Geophysical and remote sensing study of terrestrial planets

Abstract

The overarching theme of this dissertation is the study of the evolution of terrestrial planets and its effect on surface processes and planetary habitability. In many regards, planetary habitability is an enthralling yet obscure topic because our understanding is limited by our terrestrial experience. The utmost necessity for habitability, based on terrestrial experience and general chemical principles, is water. The dissertation provides key spectroscopic evidence for contemporary liquid water on Mars. Pure water is highly unstable on Mars, so any water on the surface would likely be salty. The spectral data from Mars further provides evidence for hygroscopic salts called perchlorates that may be aiding in the formation of these present day brine streaks on Mars. Similar hygroscopic salts are found elsewhere on Mars; in every instance their presence occurs near known ice deposits, ancient sedimentary rocks or modern day brines. The important role of these hygroscopic salts in the present and past Martian water cycle and on habitability is discussed. Change is an inevitable part of natural processes, and nowhere is it manifested more exuberantly than in planetary landscapes.

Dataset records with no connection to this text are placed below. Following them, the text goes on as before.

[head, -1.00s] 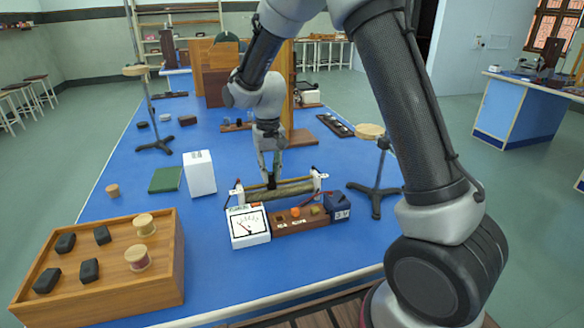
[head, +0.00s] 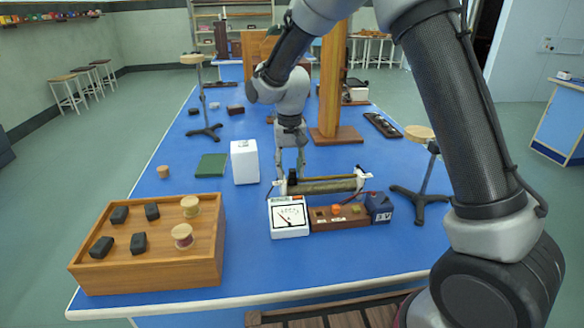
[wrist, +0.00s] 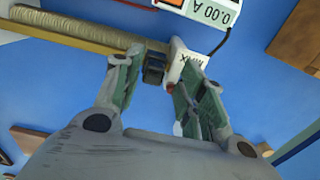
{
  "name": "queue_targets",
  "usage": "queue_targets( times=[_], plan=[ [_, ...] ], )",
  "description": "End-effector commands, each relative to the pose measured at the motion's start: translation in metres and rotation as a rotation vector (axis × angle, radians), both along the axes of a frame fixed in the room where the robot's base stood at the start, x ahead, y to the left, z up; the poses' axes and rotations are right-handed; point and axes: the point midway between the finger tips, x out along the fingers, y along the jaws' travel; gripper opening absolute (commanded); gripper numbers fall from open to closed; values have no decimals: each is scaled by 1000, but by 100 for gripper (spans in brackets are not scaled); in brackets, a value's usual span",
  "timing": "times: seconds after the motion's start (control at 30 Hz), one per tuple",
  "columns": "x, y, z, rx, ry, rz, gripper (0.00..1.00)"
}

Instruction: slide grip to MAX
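The rheostat (head: 325,186) lies on the blue bench, a long wound tube between two white ends. Its dark slide grip (head: 293,177) is near the tube's left end in the head view. In the wrist view, the slide grip (wrist: 153,68) sits close beside the white end block marked MAX (wrist: 183,63); a clear gap is hard to make out. My gripper (head: 291,168) reaches down over that end. In the wrist view my gripper (wrist: 158,80) has its fingers apart, one beside the grip on the tube side, the other across by the MAX block.
A white meter (head: 289,217) stands in front of the rheostat; its display reads 0.00 A in the wrist view. A wooden terminal board (head: 335,217) and blue 3 V battery (head: 378,207) are beside it. A wooden tray (head: 150,270) is at left, a stand (head: 420,195) at right.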

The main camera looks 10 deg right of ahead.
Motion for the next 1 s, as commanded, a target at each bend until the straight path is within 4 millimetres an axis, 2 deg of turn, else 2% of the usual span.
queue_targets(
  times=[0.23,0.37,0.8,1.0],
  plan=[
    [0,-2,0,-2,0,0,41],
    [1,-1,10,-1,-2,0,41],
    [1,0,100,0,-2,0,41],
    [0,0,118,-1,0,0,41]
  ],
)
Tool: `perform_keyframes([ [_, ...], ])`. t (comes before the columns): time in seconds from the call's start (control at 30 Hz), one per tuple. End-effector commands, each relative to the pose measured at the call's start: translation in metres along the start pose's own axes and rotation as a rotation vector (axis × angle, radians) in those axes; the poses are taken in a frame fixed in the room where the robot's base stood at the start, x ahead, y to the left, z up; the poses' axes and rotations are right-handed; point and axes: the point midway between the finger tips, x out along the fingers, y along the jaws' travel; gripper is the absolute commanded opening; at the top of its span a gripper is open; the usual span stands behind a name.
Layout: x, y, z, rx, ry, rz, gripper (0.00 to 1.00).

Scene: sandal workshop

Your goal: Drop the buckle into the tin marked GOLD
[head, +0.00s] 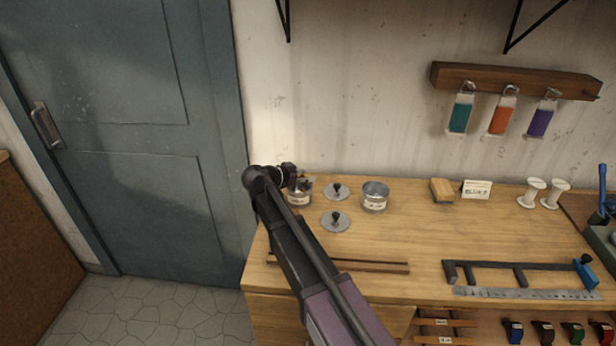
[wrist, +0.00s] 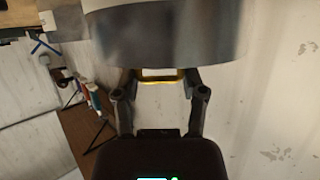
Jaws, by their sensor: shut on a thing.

Planets evolve, and the corroboration of change is evident in surface features. An effort to understand the evolution of terrestrial planets in our own solar system, to better understand the formation and evolution of terrestrial planets elsewhere in the universe, is the second central theme of the dissertation. Specifically, by using the gravity data from the orbiters, a series of predictions about the InSight landing site is made. These predictions will test the validity of various methodologies and help constrain the radiogenic content of the Martian crust. In the long term, the measurements from InSight will help answer the evolutionary course Mars took, and what effect higher heat flow during the early stage of its history may have had on the loss of liquid water from the surface.